The VIGC is the Flemish Innovation Centre for Graphic Communication. This well-established association has an outstanding reputation and regularly hosts industry events. These usually follow the same pattern: reception and drinks, vendors (wo)manning booths across a hall. But this time they didn’t just bring us together, they challenged us. By giving us 3 key speakers on a distinctive mission: disrupt our thinking. Bold move, VIGC, but challenge accepted.

  1. Gino Van Ossel – this experienced omnichannel retail specialist warned us not to think of e-commerce as the next moneymaker. A sloppy strategy and execution will make it a money burner for your business. What does your customer want and what does his/her customer want?

My two cents? Tailor your strategy to the end goal. For our business, specifically: don’t make a distinction between online and/or offline. A good (marketing) communication mix will combine both. Put one in function of the other: order online, allow fitting, go to the shop for the physical pick-up. That will be the key to converting success: provide another contact point to up the brand experience.

  1. Steven Van Belleghem – digital inspirational speaker who urged us to move towards target groups of 1. We need to find ways to address people on an individual level. AI (artificial intelligence) will help us with that. It can be done, just look at the successes of Amazon Alexa, Microsoft Cortona, Apple Siri and Google Home. In-home installations you can talk to. The personal convenience counts, even if it’s an artificial one. The graphics industry can learn from this and implement similar ideas. Mind you, data mining will be tricky. The companies behind these devices will collate data about you and use it to your (their?) best interest.

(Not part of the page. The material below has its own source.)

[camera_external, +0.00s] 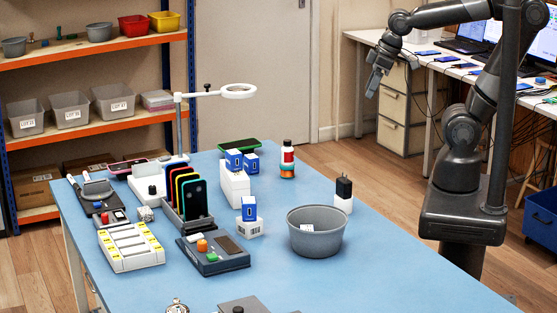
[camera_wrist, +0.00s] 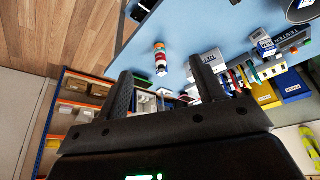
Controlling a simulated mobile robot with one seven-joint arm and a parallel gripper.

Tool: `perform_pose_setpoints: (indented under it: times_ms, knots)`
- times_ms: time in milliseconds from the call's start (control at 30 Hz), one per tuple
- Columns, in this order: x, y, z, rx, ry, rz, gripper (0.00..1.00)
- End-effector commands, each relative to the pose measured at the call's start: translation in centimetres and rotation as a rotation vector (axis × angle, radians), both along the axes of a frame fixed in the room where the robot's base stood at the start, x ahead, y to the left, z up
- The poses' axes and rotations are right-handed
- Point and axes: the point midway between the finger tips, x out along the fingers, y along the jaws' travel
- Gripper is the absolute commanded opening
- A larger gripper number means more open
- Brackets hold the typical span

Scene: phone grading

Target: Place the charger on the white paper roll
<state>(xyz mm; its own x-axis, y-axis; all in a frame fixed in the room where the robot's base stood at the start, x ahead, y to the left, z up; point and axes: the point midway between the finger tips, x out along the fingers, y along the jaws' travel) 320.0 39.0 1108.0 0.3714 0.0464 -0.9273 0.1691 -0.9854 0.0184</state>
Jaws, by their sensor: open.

My two cents? This industry has been doing personalization before it got popular. We know this and we know how to apply that data the right and proper way. Our technology made the hype possible. Surely we’re not scared of extra data to process? I only see added opportunities. Done properly, personalized/customized print will impact a purchase decision more profoundly than RTB digitals ads. We think long term over impulse. Why else make the investment in e-commerce?

  1. Ed Boogaard – well-respected graphic arts journalist motivating the masses not to turn our backs on innovation. Cleverly illustrated with a graph that showed how printed books in Belgium are doing pretty well nowadays in comparison to e-books, thanks to those book printers who braced themselves and took up the challenge.

My two cents? I agree. Ed also referred to Eshuis and the Coca Cola labelling case. Remember that white paper we just released on the –ization potential for the packaging market? Personalization and digital can up the brand level game. Case in point, Ed. Thank you for helping us state our case.

Het Congres 2016 (VIGC) stressed the importance of offering the tools / kits / modules to accommodate the great visions of entrepreneurs. But above all, it actually showed how the combination of new business concepts, brain teasers and some real-life customer stories, can actually result in success.

We don’t need new features, more options or faster turnaround times. We need to just tackle these other, new business models out there to sell the novelties. Trial and error, but to the innovator go the spoils. You won’t find me arguing with that.